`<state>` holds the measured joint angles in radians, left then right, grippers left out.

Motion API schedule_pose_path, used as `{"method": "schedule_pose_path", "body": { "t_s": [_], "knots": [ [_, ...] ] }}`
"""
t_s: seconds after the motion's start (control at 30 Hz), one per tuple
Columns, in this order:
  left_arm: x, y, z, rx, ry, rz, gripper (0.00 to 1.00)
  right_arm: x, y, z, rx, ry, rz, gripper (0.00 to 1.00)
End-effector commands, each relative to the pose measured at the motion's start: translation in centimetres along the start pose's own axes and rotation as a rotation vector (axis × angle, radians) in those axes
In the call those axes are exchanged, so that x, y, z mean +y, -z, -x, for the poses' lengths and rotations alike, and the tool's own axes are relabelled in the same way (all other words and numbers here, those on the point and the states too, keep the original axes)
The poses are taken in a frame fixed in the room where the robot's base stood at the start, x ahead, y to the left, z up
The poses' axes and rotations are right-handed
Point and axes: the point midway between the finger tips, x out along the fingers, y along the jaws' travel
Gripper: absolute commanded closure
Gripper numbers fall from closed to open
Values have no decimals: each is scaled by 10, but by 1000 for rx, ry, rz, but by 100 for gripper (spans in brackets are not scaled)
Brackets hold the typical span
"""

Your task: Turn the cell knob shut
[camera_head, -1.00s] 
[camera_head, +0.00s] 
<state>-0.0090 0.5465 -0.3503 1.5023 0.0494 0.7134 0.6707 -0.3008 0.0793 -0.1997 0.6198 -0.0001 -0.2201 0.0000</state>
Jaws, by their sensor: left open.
****
■ **PROBLEM TO WORK ON**: With both ends included, please retype exactly the lines from the line containing "<state>-0.0090 0.5465 -0.3503" to the final line of the data.

■ **RESPONSE FOR THIS EXERCISE**:
<state>-0.0090 0.5465 -0.3503 1.5023 0.0494 0.7134 0.6707 -0.3008 0.0793 -0.1997 0.6198 -0.0001 -0.2201 0.0000</state>
Jaws, by their sensor: left open.

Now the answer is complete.